Short problem
From the listing below, copy every line with the word "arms".

(Stored data entries)
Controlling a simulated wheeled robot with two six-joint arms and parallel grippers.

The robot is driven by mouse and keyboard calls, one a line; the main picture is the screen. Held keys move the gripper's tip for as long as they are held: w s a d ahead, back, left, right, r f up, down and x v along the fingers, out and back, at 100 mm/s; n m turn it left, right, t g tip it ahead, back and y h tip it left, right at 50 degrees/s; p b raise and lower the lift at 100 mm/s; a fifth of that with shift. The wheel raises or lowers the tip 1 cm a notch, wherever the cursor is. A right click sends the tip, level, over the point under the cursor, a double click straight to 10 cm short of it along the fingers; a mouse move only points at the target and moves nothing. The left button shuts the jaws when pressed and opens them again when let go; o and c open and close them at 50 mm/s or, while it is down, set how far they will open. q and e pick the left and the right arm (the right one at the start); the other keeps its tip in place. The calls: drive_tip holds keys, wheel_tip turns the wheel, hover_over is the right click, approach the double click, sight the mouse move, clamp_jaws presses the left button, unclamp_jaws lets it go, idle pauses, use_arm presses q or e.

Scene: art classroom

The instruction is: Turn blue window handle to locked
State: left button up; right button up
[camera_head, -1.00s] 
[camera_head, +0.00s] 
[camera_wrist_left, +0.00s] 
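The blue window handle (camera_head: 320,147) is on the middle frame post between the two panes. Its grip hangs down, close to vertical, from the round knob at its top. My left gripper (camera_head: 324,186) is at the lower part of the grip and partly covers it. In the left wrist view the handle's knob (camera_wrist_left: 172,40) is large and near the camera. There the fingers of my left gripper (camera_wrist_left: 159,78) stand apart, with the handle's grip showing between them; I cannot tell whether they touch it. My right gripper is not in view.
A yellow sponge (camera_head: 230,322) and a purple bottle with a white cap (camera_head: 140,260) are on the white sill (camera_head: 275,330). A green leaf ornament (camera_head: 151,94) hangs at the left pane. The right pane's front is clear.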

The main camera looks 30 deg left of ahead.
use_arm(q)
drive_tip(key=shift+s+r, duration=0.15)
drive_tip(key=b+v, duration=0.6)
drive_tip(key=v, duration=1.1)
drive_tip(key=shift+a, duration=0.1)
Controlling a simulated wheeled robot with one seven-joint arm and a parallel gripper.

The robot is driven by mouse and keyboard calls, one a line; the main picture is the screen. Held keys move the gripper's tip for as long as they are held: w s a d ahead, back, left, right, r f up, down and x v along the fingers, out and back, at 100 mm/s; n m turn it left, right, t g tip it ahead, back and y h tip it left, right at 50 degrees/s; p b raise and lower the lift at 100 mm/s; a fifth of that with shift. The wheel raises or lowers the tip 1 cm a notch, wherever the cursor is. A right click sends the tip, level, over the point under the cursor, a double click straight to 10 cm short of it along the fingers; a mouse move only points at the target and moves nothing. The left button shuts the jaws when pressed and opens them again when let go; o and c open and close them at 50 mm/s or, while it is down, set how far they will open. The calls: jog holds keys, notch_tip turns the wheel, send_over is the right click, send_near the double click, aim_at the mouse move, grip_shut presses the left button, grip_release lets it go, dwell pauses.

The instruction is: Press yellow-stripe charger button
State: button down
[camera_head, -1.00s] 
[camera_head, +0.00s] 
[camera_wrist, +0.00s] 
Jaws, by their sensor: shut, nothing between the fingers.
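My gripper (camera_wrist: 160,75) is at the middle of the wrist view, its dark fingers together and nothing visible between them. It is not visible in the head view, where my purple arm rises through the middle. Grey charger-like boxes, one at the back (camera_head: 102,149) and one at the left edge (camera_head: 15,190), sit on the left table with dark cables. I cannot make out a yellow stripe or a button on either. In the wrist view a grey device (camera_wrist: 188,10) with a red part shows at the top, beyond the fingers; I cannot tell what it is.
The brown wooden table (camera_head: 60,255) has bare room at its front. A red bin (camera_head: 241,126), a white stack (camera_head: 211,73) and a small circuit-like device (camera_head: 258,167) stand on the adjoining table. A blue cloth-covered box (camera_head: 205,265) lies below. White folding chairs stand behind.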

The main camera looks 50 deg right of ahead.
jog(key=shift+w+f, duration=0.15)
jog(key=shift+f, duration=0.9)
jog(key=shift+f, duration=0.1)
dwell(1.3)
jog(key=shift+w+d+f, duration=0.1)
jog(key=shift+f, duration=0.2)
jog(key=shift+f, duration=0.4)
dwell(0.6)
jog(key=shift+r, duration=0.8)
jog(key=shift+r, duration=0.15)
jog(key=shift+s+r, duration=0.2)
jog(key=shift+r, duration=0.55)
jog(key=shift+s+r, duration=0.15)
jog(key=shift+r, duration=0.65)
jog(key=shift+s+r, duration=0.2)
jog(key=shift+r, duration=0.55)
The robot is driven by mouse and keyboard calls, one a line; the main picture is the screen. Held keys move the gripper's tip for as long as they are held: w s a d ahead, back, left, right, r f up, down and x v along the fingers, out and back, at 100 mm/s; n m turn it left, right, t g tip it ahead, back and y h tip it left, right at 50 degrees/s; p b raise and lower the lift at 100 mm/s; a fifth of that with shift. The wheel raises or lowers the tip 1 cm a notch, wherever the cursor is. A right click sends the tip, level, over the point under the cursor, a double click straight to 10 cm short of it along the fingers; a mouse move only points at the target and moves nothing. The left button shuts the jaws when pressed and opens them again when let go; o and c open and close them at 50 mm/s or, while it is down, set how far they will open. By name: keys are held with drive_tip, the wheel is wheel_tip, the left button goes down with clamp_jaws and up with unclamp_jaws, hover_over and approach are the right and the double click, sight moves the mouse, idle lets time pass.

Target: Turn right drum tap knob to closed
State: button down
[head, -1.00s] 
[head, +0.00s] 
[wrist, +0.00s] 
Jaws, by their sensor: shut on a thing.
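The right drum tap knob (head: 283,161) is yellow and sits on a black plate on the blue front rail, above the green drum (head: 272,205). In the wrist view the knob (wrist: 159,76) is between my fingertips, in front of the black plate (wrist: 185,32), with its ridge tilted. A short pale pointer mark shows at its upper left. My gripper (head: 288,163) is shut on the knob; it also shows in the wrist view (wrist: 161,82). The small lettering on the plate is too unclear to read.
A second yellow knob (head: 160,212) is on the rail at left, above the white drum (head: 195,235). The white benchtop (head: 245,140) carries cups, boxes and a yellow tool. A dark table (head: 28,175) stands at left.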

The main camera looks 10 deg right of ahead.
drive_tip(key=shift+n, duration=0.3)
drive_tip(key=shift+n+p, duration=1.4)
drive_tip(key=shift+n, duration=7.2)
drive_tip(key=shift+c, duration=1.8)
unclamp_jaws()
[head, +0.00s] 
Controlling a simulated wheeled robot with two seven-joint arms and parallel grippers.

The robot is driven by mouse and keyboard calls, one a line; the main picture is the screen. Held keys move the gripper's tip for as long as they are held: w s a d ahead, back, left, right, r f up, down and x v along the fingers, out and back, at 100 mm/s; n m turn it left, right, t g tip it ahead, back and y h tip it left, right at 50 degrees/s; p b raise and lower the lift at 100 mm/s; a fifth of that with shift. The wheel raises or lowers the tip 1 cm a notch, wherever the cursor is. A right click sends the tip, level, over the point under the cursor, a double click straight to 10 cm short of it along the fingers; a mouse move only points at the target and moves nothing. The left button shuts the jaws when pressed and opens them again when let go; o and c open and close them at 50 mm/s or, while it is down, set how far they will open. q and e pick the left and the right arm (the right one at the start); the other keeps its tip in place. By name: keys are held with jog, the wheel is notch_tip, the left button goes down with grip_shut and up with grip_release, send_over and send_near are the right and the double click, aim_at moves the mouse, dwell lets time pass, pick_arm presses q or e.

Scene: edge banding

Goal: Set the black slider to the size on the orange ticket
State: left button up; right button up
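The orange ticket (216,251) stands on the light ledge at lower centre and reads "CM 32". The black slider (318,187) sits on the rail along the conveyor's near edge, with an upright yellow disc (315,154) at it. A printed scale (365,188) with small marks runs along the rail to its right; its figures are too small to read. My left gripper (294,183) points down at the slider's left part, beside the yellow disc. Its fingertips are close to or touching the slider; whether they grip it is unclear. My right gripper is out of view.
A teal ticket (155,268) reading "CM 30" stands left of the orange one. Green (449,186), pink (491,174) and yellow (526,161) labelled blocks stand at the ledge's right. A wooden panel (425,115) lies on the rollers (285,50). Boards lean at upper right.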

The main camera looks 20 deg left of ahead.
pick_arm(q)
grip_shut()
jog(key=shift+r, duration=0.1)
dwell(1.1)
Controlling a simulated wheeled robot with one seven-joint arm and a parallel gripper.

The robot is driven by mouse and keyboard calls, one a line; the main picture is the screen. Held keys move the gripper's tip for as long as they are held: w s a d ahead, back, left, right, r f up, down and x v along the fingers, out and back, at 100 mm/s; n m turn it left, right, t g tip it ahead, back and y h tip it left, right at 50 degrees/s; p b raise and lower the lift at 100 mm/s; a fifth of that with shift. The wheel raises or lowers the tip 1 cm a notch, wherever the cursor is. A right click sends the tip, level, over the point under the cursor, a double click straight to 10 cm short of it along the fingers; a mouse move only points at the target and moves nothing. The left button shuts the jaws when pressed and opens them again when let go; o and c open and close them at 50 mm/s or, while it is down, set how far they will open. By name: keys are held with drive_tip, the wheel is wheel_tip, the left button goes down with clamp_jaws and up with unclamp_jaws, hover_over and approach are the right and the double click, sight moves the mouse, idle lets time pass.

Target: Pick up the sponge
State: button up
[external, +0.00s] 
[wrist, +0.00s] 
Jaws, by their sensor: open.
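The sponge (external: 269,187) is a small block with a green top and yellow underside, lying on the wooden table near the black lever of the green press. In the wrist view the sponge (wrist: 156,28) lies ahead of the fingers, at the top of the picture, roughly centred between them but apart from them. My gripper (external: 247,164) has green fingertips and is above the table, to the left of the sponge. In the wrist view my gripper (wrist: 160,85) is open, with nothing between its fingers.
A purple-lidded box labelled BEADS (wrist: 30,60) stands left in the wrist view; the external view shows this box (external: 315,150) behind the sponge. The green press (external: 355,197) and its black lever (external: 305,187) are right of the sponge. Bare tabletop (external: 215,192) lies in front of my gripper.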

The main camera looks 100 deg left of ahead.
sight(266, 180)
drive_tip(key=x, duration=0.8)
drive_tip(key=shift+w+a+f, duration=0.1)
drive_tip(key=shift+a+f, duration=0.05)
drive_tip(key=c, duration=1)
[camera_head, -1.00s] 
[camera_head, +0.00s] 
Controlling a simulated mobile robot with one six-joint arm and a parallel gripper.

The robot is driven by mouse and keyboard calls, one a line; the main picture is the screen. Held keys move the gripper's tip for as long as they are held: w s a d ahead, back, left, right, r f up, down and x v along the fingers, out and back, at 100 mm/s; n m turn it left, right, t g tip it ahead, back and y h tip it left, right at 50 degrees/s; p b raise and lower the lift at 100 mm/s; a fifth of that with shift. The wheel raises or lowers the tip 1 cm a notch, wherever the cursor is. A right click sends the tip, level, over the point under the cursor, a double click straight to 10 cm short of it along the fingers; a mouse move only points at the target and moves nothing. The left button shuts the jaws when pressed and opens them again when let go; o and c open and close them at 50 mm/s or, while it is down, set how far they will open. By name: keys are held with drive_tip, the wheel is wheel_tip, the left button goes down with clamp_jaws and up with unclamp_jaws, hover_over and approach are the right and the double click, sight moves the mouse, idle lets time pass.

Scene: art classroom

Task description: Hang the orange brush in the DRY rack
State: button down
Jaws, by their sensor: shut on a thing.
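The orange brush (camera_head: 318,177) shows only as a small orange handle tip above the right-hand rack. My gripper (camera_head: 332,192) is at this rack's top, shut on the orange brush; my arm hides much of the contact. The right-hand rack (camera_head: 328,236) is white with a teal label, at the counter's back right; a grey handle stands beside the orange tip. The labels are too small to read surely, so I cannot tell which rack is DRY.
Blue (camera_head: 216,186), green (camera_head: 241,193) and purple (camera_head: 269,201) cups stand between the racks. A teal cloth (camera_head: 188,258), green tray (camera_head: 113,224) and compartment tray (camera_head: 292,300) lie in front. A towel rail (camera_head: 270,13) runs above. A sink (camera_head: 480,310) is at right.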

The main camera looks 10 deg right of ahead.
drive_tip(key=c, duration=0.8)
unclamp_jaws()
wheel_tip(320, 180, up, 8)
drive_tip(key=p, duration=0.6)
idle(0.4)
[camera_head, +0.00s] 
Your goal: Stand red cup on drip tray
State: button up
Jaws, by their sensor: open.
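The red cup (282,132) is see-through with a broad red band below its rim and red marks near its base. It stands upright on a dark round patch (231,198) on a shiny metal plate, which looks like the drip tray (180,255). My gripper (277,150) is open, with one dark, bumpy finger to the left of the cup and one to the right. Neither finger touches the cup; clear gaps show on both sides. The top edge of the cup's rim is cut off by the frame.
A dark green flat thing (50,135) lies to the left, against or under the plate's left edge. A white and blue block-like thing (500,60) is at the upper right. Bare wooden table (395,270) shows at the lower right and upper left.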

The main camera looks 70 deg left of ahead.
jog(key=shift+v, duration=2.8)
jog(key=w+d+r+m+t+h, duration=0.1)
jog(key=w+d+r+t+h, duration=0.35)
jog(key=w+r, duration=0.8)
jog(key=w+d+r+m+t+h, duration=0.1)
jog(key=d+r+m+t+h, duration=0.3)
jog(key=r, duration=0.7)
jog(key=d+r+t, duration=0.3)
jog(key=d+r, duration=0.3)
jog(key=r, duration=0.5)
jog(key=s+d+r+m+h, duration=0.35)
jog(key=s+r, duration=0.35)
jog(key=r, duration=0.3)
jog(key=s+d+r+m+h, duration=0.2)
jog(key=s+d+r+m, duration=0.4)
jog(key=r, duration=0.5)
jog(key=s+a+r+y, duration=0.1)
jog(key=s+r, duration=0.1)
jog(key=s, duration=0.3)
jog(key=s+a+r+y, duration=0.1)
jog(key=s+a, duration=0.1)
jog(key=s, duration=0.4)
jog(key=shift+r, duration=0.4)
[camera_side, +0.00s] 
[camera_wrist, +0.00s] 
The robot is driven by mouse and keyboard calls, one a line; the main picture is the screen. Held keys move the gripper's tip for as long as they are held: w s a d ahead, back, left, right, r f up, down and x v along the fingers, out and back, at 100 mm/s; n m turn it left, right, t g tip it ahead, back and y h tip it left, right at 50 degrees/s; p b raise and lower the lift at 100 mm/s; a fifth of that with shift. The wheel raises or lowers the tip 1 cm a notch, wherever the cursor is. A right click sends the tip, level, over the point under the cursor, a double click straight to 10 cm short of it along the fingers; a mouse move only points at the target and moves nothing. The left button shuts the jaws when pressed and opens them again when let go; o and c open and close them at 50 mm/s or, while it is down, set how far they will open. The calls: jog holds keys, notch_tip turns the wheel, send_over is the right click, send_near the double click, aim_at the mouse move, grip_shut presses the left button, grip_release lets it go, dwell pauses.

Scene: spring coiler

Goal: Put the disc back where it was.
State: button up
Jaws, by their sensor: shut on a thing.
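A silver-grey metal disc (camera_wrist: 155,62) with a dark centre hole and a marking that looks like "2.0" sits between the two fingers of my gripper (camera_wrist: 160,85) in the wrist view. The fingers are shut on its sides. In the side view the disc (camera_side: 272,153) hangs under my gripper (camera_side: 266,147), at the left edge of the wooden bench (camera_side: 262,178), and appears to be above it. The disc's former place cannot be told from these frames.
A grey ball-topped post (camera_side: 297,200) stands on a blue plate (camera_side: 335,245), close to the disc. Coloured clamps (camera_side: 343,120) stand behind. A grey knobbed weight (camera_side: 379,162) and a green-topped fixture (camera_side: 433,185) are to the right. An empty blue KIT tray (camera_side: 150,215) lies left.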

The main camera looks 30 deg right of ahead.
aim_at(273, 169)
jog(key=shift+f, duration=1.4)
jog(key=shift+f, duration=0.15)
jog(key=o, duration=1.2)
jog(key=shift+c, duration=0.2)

Result of the task
Controlling a simulated wheeled robot with two six-joint arms and parallel grippers.
Controlling a simulated wheeled robot with two seven-joint arms and parallel grippers.

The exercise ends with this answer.